Entries from a dataset:
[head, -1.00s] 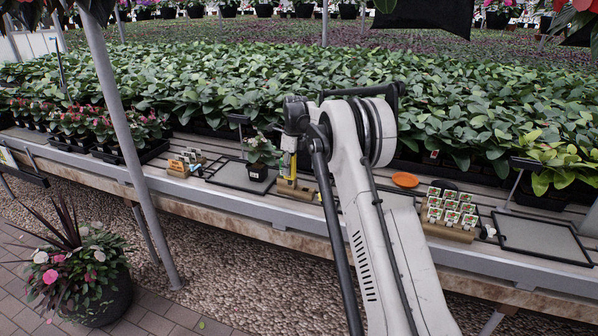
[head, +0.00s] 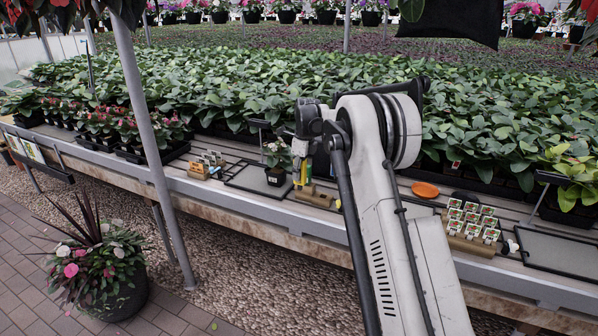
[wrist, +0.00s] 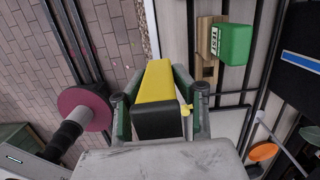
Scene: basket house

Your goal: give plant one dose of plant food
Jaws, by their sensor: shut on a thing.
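My gripper (wrist: 158,100) is shut on a yellow tool (wrist: 155,82) with a black end and a small yellow lever at its side. In the head view the yellow tool (head: 303,171) is upright just right of a small potted plant (head: 276,163) in a dark pot, with a visible gap. A wooden block (head: 317,198) lies on the bench close below the tool; whether they touch is unclear. The plant cannot be made out in the wrist view.
A dark-framed mat (head: 245,181) lies by the plant. Small boxes (head: 207,165) stand left, labelled pots (head: 472,222) and an orange disc (head: 425,189) right. Dense foliage (head: 260,90) fills the back.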

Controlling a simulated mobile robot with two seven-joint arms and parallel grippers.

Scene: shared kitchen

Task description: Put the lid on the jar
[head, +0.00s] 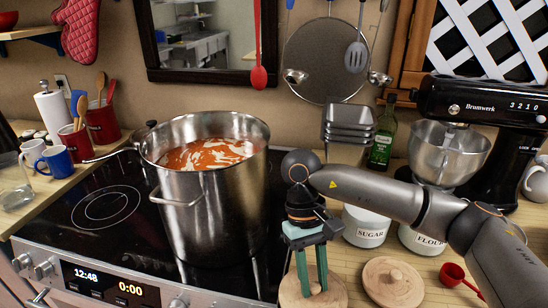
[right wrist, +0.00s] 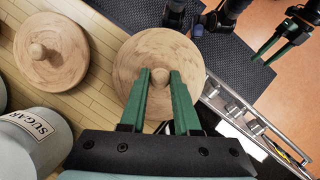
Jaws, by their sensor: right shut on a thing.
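My right gripper (head: 316,284) points down and is shut on the knob of a round wooden lid (head: 290,291) at the counter's front. In the right wrist view, the green fingers (right wrist: 160,88) flank the knob of this lid (right wrist: 135,62). I cannot tell whether it touches the counter. A second wooden knobbed lid (head: 393,284) lies to its right. The white SUGAR jar (head: 366,230) and FLOUR jar (head: 424,241) stand behind, partly hidden by my right arm. I cannot make out their openings. My left gripper (right wrist: 278,48) shows open and empty in the right wrist view.
A large steel pot (head: 207,190) of red soup stands on the stove (head: 105,207), left of my right gripper. A stand mixer (head: 480,110) and an oil bottle (head: 382,140) stand at the back. A red measuring scoop (head: 453,274) lies at the right.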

Task prompt:
Output each line of the listing above, word for word, from the one holding "Scene: shared kitchen" through the last line, both included; omit the pictures.

Exercise response:
Scene: shared kitchen

Task description: Put the lid on the jar
[head, +0.00s] 
[right wrist, +0.00s] 
Jaws, by their sensor: right shut on a thing.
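My right gripper (head: 316,284) points down and is shut on the knob of a round wooden lid (head: 290,291) at the counter's front. In the right wrist view, the green fingers (right wrist: 160,88) flank the knob of this lid (right wrist: 135,62). I cannot tell whether it touches the counter. A second wooden knobbed lid (head: 393,284) lies to its right. The white SUGAR jar (head: 366,230) and FLOUR jar (head: 424,241) stand behind, partly hidden by my right arm. I cannot make out their openings. My left gripper (right wrist: 278,48) shows open and empty in the right wrist view.
A large steel pot (head: 207,190) of red soup stands on the stove (head: 105,207), left of my right gripper. A stand mixer (head: 480,110) and an oil bottle (head: 382,140) stand at the back. A red measuring scoop (head: 453,274) lies at the right.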

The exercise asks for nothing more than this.